| Exercise requirements |
Scan the records for the word "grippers". Copy each line that includes it.
___ Provided entries
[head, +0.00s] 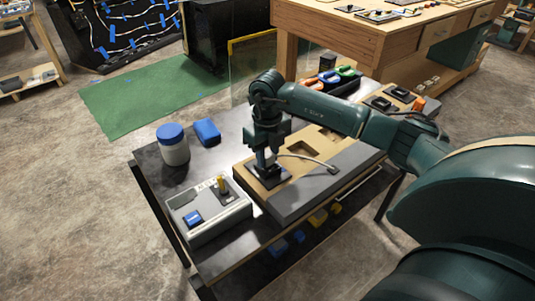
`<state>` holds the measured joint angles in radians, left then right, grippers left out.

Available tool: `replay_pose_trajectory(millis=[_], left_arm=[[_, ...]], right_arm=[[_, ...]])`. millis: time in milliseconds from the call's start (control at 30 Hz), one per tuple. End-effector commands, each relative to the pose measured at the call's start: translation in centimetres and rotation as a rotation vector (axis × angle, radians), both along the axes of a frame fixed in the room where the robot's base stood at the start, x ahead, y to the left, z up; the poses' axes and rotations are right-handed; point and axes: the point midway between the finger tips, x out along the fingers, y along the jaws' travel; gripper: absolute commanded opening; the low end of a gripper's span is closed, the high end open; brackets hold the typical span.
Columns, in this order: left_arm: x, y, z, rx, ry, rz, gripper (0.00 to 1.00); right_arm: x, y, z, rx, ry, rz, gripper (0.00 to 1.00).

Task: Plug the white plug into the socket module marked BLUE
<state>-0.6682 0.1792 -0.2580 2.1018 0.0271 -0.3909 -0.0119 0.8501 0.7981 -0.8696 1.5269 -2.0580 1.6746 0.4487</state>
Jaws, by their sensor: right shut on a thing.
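My right gripper (266,163) points down over a dark square module (270,177) at the near left end of the wooden console board (255,187). It is shut on what appears to be the white plug, which the fingers mostly hide. A pale cord (305,158) runs from beside the fingers to a small grey fitting on the console's grey front panel (325,183). I cannot tell whether the plug touches or sits in the module. No BLUE marking is readable on any module. My left gripper is out of view.
A grey control box (210,222) with a blue button and yellow lever stands at the near left. A blue-lidded jar (173,149) and a blue block (207,131) stand behind it. Other dark modules (383,103) lie at the far right. The dark table (150,168) is clear near its left edge.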

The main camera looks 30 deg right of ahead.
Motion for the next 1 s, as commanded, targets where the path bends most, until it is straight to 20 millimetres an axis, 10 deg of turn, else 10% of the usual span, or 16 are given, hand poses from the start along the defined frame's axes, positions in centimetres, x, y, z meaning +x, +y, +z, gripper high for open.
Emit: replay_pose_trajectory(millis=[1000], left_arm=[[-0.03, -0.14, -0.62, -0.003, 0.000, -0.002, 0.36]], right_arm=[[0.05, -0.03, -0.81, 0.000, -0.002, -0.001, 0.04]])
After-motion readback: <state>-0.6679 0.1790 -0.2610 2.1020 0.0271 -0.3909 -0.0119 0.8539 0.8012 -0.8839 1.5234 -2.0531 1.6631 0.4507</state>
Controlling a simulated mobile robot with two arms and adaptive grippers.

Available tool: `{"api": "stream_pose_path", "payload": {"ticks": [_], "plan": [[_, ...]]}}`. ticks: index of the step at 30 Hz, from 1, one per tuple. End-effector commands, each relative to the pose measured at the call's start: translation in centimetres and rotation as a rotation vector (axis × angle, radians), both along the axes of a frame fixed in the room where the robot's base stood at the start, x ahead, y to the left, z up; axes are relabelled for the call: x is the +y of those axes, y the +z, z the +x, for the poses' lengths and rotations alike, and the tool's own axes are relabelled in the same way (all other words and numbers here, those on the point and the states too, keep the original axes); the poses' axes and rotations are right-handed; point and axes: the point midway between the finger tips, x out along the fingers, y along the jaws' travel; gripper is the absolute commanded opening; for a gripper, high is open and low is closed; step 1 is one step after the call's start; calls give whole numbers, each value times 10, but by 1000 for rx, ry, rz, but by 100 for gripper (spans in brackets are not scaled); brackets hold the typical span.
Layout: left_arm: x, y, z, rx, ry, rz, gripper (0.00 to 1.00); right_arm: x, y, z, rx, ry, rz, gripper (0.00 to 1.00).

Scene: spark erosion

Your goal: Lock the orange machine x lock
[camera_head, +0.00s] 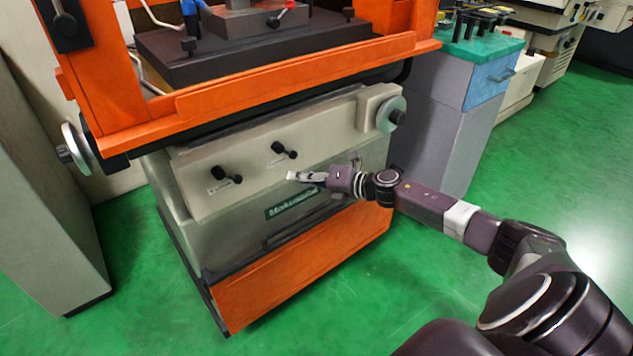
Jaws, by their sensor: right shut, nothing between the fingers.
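The orange machine (300,275) stands in front of me, with a beige front panel (240,152). Two small black lock levers sit on that panel: a left lever (226,175) and a right lever (283,150), each above or beside a small label too small to read. I cannot tell which one is the x lock. My right gripper (292,177) is shut and empty, in front of the panel, just below the right lever and apart from it. My left gripper is not in view.
Round handwheels stick out at the left (75,148) and right (391,114) of the machine. A grey cabinet (435,110) with a green top stands close on the right. A beige cabinet (45,200) stands at the left. The green floor (540,185) is open at right.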

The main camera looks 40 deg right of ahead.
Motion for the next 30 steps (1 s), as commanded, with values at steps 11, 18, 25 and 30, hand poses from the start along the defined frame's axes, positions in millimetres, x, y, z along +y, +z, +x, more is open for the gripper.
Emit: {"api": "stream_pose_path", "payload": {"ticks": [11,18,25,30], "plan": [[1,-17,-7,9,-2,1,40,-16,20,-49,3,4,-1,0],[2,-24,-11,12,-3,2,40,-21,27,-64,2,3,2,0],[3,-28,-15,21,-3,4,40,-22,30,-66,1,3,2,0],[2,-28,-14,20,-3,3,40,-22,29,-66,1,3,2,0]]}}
______
| Correct result |
`<state>` holds the measured joint angles in radians, left then right, grippers left out.
Controlling a simulated mobile robot with two arms and adaptive grippers.

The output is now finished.